2021 Street Improvements

The City of Port Washington will be constructing water, sewer, and street improvements in 2021 in the following locations:

STREET FROM TO IMPROVEMENT
W. Beutel Rd. N. Holden St. N. Wisconsin St. Reconstruct
N. Benjamin St. W. Beutel Rd. Thomas Dr. Reconstruct
W. Barry Ave. N. Holden St. N. Benjamin St. Reconstruct
Randy Circle W. Beutel Rd. North Termini Reconstruct
Viola Circle W. Beutel Rd. North Termini Reconstruct
Cindy Circle W. Barry Ave. South Termini Reconstruct
Thomas Ct. Thomas Dr. North Termini Reconstruct
N. Holden St. W. Barry Ave. Thomas Dr. Resurface
Thomas Dr. N. Holden St. N. Wisconsin St. Resurface
Michael Ct. Thomas Dr. South Termini Resurface
Sunset Dr. CTH LL S. Spring St. Resurface

Project Information

The purpose of the project is to replace the existing water main, rehabilitate sanitary sewers, improve drainage, reconstruct/resurface street pavement, and improve safety for motorists and pedestrians.

The reconstruct improvement will generally consist of complete replacement of the existing street base, curb and gutter, driveway approaches and street pavement, spot replacement of existing sidewalk, replacement of all water mains and services within the street right of way, and replacement/rehabilitation of existing storm and sanitary sewers. Street widths will be reduced to conform to current City standards.

The resurfacing improvement will generally consist of milling and resurfacing the existing roadway, spot replacement of curb and existing sidewalk, and rehabilitation of existing storm sewer and sanitary sewer structures. New sidewalk will be installed on the south side of Thomas Drive between Benjamin St. and Wisconsin St. The installation of a multi-use path/sidewalk on the north side of Sunset Road between County Highway LL and S. Spring St., including the realignment of the Ozaukee Interurban Trail crossing, will also take place. Besides creating bump-outs on the Interurban Trail, the only other curb reconfiguration will be on Thomas Circle, where the “eyebrow” will be reconfigured into a cul-de-sac with a 30’ radius.

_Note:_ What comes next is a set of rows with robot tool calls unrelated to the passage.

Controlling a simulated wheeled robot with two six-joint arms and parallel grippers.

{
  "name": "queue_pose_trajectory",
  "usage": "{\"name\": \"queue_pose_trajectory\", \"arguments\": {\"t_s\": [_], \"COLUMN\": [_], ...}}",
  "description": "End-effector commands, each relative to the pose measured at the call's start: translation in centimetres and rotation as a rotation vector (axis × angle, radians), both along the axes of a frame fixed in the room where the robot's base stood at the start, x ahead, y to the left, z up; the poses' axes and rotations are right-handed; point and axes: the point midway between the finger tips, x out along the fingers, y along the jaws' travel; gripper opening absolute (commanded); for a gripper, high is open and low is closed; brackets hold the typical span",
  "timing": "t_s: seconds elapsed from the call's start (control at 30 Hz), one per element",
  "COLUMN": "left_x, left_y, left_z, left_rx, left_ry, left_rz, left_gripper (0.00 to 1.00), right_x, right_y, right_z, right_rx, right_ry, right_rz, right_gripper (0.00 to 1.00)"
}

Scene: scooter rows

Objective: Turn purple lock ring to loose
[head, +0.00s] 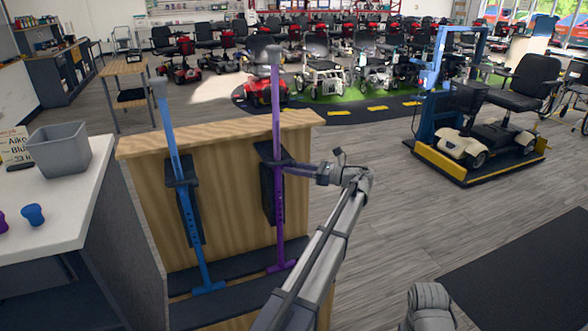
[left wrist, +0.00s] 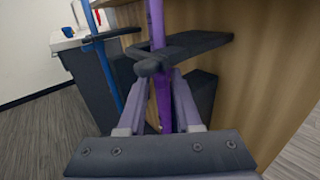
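A purple cane-like pole (head: 277,205) stands upright against a wooden panel, passing a dark bracket (head: 268,188). I cannot clearly make out its lock ring; the dark bracket and my gripper cover that part. My left gripper (head: 291,166) reaches the pole from the right at bracket height. In the left wrist view its two fingers (left wrist: 159,80) stand apart, with the purple pole (left wrist: 157,25) showing in the gap. A dark rounded piece (left wrist: 149,63) sits at the fingertips. I cannot tell whether they touch the pole.
A blue pole (head: 184,200) stands left of the purple one on the wooden stand (head: 228,230). A white counter (head: 60,195) at left holds a grey bin (head: 58,150) and a small blue piece (head: 33,214). A scooter (head: 475,140) stands at right; open floor lies between.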

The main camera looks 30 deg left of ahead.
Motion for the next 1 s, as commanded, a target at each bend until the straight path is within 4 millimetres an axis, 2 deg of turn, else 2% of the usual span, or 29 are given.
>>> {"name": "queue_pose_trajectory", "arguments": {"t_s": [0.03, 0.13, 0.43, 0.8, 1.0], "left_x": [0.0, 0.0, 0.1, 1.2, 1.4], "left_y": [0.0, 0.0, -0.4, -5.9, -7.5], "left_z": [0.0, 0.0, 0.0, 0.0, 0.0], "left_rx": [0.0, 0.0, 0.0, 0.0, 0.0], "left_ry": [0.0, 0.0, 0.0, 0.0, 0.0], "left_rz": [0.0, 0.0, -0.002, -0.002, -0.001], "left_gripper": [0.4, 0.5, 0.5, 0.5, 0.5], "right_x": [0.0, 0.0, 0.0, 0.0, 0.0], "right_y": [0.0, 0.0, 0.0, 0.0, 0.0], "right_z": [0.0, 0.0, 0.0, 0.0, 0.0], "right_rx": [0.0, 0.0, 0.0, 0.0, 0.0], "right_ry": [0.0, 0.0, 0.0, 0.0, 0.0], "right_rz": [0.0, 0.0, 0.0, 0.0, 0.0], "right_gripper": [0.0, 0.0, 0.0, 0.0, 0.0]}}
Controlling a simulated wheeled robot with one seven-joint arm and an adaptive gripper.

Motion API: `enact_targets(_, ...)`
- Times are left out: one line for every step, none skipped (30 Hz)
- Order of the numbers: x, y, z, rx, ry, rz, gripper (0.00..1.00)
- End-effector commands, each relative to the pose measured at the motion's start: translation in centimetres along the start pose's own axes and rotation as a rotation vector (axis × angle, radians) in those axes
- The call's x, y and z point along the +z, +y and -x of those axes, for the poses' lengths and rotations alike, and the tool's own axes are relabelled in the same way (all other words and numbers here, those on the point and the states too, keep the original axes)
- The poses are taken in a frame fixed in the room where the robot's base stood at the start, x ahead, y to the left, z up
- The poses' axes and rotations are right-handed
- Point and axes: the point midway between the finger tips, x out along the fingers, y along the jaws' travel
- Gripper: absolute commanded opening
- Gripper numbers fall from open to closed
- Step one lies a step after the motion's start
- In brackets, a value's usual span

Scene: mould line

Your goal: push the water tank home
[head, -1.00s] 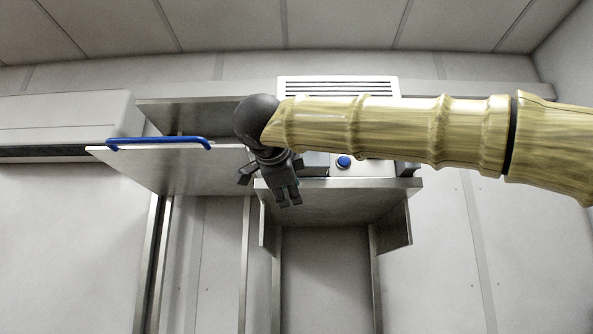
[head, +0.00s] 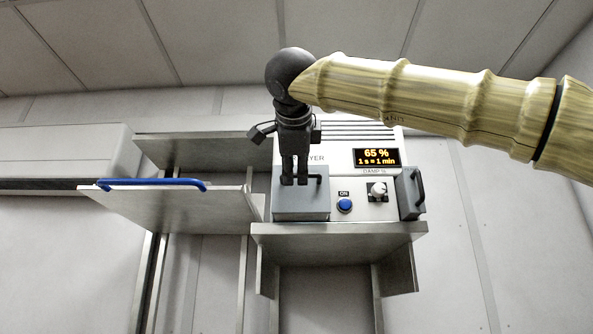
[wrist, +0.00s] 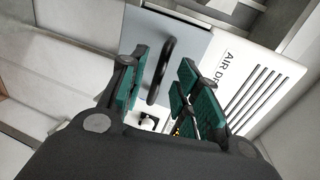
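The white air dryer (head: 345,140) stands on a metal shelf, its display reading 65 %. Two grey parts with dark handles are on its front: a wide box (head: 302,210) at the lower left and a narrower block (head: 408,200) at the right end. I cannot tell for certain which is the water tank. My gripper (head: 295,182) points down in front of the left box. In the wrist view its green-padded fingers are apart, with a dark curved handle (wrist: 162,70) showing between them against a grey face (wrist: 190,38). I cannot tell whether they touch it.
The metal shelf (head: 340,236) juts out under the dryer. A blue button (head: 344,206) and a round knob (head: 378,191) sit between the grey parts. A tilted panel with a blue bar handle (head: 150,184) stands out at the left. Open space lies in front.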

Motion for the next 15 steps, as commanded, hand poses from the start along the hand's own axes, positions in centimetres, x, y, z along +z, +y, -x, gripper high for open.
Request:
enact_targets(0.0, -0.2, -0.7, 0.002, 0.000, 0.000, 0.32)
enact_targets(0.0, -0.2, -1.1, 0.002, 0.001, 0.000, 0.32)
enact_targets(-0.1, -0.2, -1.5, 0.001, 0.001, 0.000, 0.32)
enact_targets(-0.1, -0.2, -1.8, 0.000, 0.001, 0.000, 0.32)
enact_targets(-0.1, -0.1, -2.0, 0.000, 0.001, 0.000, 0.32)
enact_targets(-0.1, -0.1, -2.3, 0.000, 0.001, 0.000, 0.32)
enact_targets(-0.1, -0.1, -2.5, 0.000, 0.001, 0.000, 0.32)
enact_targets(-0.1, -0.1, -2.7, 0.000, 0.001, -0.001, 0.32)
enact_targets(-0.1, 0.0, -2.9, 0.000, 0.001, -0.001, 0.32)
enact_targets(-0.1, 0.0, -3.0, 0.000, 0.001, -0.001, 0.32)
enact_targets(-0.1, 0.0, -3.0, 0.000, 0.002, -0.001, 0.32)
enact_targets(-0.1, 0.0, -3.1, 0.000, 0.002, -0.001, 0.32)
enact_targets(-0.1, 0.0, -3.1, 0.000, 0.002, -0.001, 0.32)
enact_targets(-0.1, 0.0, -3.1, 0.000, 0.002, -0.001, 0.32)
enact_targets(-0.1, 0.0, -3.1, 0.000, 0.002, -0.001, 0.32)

There will be no special assessments for street work or replacement of sidewalk. New sidewalk (not replacement) may be contemplated for a special assessment. Additionally, homeowners interested in replacing their sanitary sewer lateral or constructing a new storm sewer connection as part of this project may arrange to do so at their expense.

Construction for the project is anticipated to occur sometime between March 29th, 2021 and September 17th, 2021, however once construction starts on the road in front of a property, the road will be substantially completed and reopened within four months or less. Homeowners will be notified of the construction schedule once it becomes available.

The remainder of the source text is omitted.